INSTRUCTIONS FOR THE TASK => Find every line in the records below that holds the word "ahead", and copy each one.

Rows about robot tasks =>

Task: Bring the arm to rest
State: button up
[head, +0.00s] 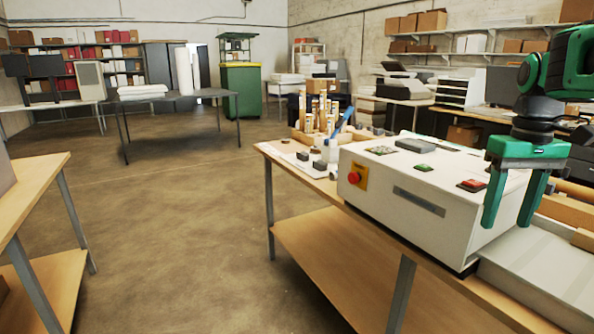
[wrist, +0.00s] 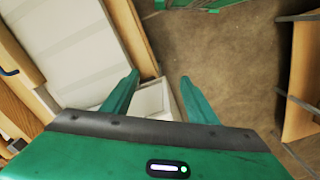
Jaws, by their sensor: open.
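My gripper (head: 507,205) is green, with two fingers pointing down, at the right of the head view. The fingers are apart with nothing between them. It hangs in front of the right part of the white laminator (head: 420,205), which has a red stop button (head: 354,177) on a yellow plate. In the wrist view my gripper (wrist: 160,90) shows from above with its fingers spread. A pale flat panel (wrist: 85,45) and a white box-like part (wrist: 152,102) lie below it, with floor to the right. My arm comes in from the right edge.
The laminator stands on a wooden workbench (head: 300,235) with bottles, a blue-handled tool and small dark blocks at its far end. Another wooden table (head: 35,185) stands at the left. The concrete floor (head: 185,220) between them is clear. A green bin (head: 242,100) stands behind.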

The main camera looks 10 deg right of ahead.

--

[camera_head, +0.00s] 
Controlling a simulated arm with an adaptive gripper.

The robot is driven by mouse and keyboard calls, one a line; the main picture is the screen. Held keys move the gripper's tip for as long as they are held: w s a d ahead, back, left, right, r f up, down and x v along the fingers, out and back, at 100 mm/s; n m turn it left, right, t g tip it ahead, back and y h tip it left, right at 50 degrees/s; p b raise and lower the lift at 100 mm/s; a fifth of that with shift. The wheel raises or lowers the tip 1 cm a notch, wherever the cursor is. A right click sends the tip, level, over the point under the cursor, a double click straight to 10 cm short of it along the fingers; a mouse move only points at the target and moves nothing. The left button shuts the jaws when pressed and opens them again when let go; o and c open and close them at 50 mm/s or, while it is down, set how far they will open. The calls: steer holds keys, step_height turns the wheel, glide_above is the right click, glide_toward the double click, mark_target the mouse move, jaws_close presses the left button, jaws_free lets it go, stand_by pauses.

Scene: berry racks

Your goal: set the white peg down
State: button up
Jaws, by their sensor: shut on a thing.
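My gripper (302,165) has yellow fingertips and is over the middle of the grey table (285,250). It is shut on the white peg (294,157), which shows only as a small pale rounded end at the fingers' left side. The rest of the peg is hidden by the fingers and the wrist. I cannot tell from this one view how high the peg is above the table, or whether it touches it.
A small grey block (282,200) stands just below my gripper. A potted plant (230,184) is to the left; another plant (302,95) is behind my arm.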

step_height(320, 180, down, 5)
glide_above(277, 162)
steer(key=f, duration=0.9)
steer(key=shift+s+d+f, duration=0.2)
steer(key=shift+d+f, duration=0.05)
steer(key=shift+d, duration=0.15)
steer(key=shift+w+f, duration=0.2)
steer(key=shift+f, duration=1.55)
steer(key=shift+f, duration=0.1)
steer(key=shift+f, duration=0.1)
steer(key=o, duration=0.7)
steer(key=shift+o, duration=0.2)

ANSWER BELOW =>
The main camera looks 10 deg right of ahead.
The robot is driven by mouse and keyboard calls, one a line; the main picture is the screen. Held keys move the gripper's tip for as long as they are held: w s a d ahead, back, left, right, r f up, down and x v along the fingers, out and back, at 100 mm/s; n m turn it left, right, t g tip it ahead, back and y h tip it left, right at 50 degrees/s; p b raise and lower the lift at 100 mm/s; a fifth of that with shift. The wheel raises or lowers the tip 1 cm a notch, wherever the cursor is. A right click sends the tip, level, over the point under the cursor, a double click straight to 10 cm short of it along the fingers; a mouse move only points at the target and moves nothing. The left button shuts the jaws when pressed and opens them again when let go; o and c open and close them at 50 mm/s or, while it is down, set how far they will open. The calls: steer holds keys, step_height turns the wheel, glide_above is the right click, glide_toward the double click, mark_target the mouse move, jaws_close presses the left button, jaws_free lets it go, stand_by pauses.

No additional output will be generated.